CLARIDADES- 1 de noviembre de 1950

 

 

Antonio Silva y León González – Primera parte

… Collazo se levantó como de costumbre en la mañana del 31 de octubre de 1950. Poco después se acercó a su esposa y le dijo: ‘Llama a la fábrica y diles que me siento mal y que no podré ir a trabajar hoy; luego vete al banco y saca cien pesos de nuestra cuenta de ahorros’.

—¿Para qué tú quieres ese dinero?– le preguntó Rosa sorprendida.

—No te preocupes, es que los necesito— le respondió él sin mirarla.

Cuando ella regresó con el dinero, Oscar Collazo salió del apartamiento (sic) para encontrarse con su compañero Griselio Torresola. Juntos tomaron el tren subterráneo bajándose en el distrito comercial de la ciudad, donde compraron ropa interior y dos sombreros negros. Luego siguieron hacia la estación de Pennsylvania donde compraron sus pasajes.

Serían las 11 de la maña cuando Collazo, de regreso a su casa, comenzó a preparar un maletín. Cuando su esposa le vio colocando la ropa le rogó que no la abandonara. ‘Ella se creyó –dice Collazo– que yo me disponía a salir para Puerto Rico y trató de convencerme diciéndome que el viaje iba a ser inútil porque me iban a arrestar enseguida. Le contesté que eso no tenía importancia y que nada me haría retroceder’.

A las tres de la tarde se reunían los dos hombres en la estación, de nuevo, abordando el tren que salía a las tres y media hacia Washington. Ocupado que hubieron sus asientos, Collazo empezó a leer un ejemplar del ‘New York Times’ mostrándole a Torresola los titulares que decían:

‘REVOLUCIÓN EN PUERTO RICO. Rebeldes nacionalistas atacan mansión del gobernador y cuarteles de la policía’, etc.

Eran más de las siete de la noche cuando el tren en que viajaban llegó a Washington.

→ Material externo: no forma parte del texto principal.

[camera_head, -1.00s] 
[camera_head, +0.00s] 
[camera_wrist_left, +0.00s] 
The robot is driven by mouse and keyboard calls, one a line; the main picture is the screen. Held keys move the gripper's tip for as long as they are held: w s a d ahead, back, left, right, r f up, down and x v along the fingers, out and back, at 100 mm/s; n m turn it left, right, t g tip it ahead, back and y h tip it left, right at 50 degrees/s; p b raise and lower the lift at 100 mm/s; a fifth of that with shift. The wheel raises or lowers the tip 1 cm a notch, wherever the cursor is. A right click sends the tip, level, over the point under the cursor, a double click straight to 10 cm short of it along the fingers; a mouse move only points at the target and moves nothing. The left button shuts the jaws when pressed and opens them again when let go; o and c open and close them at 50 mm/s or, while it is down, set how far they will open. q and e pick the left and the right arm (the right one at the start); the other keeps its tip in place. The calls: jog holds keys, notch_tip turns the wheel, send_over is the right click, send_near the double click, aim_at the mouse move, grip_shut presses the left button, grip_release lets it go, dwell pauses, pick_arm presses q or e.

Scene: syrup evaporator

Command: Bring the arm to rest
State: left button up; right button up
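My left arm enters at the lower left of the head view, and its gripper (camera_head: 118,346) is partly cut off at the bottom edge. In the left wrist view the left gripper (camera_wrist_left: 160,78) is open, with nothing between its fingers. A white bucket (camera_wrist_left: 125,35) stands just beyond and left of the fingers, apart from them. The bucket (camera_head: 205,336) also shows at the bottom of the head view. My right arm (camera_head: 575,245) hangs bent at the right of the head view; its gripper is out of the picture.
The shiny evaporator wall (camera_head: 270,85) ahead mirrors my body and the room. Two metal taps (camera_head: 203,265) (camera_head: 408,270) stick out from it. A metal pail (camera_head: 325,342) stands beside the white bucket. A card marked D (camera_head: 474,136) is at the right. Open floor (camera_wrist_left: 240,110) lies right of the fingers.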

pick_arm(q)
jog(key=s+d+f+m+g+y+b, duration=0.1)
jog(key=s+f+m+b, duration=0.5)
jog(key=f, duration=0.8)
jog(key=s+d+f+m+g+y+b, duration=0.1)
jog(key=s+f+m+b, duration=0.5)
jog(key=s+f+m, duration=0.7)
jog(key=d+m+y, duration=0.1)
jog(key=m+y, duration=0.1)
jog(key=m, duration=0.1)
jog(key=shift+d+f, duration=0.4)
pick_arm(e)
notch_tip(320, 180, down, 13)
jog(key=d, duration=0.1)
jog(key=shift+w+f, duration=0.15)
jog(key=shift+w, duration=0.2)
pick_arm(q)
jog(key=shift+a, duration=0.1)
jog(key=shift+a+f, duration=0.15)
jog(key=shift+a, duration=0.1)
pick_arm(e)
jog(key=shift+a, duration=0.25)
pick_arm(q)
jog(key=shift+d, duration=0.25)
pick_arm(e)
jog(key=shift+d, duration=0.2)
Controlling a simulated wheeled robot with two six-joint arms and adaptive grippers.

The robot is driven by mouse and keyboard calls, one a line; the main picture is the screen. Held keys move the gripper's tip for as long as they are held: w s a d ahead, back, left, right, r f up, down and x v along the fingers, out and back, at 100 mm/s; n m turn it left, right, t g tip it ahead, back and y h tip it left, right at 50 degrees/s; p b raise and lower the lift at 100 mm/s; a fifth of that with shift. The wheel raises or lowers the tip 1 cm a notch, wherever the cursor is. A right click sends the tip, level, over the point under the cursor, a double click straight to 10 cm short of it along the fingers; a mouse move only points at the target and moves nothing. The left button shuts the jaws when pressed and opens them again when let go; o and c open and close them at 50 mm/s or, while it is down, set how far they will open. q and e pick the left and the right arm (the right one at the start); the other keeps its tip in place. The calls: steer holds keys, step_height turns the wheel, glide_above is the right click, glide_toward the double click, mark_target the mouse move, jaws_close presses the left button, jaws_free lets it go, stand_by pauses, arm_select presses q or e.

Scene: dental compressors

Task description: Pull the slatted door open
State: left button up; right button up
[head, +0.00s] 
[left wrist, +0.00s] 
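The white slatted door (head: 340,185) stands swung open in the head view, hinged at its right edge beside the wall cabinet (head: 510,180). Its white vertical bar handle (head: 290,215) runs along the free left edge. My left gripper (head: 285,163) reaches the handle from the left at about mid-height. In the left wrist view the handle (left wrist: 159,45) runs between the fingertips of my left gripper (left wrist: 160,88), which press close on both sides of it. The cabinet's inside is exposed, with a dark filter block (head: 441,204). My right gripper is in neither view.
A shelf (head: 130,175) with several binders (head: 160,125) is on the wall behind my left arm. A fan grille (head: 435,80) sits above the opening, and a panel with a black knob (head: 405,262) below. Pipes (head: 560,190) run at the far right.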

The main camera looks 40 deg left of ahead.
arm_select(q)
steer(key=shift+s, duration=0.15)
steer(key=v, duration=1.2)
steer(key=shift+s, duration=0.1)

Caminaron por la estación y sus alrededores, pasando por la oficina central del correo en busca de un hotel donde hospedarse. Decidieron que permanecerían juntos pero que se registrarían separadamente y con nombres supuestos, aparentando no conocerse. A tres cuadras de la estación del tren, entraron en el Hotel Tarris, de la avenida Massachusetts. Oscar Collazo se inscribió bajo el nombre de Antonio Silva, de Connecticut, y Torresola con el de León González, de Miami. A uno le correspondió el cuarto número 434 y al otro el 436.

Griselio Torresola tenía dos pistolas automáticas, una ‘Luger’ y otra ‘P38’, que había comprado hacía poco tiempo. Esa noche se comunicaron por la puerta del baño y cargaron tres peines adicionales, dividiéndose el resto de los cartuchos. Collazo, que no conocía el manejo de aquellas armas, se ocupó en cargar y descargar la suya hasta familiarizarse con su mecanismo. A las diez y media salieron a comer algo. Regresaron cerca de la media noche y se acostaron enseguida.

Por la mañana, el día primero de noviembre, se desayunaron cerca de los terrenos del Capitolio y juntos caminaron por los alrededores, comprando cada uno un ejemplar de periódico, sentándose en un banco para leerlos. Más tarde llamaron un taxímetro pidiéndole al conductor que los llevara a ver los sitios de más interés de la ciudad. El conductor, al ver sus sombreros negros tuvo la impresión de que eran seminaristas. Los llevó a ver varios lugares históricos y al pasar por las cercanías de la Casa Blanca, señalándoles la Mansión del Presidente, les informó: ‘Ahora está siendo reparada por lo que el Presidente vive en la Casa Blair, al otro lado de la calle’.

Esta información parecía de poca importancia, pero los dos hombres cambiaron algunas palabras observando detenidamente los alrededores del lugar.

Terminado su paseo regresaron a sus habitaciones. Mientras tanto el Presidente Truman abandonaba su oficina en la Casa Blanca para regresar a la Casa Blair, donde almorzaría, para luego retirarse a disfrutar de su acostumbrada siesta diaria en su habitación que queda frente a la calle.

Al bajar de sus habitaciones se dirigieron al escritorio del primer piso para peguntarle al empleado : ‘¿Tendremos que pagar por otro día si no abandonamos las habitaciones antes de las tres de la tarde?’ El empleado les contestó que una diferencia de una hora más o menos no tenía importancia.

‘Me pidieron que los llevara a la calle Quince en la Avenida Pennsylvania— dijo el chofer del taxi que los recogió frente al hotel.— Todo el tiempo hablaron en español y lo único que pude entender fue el nombre Truman. Sus modales eran muy caballerosos y al pagarme me dieron una propina’.

Tomado de Ramón Medina Ramírez, El movimiento libertador en la historia de Puerto Rico, Ediciones Puerto 2016.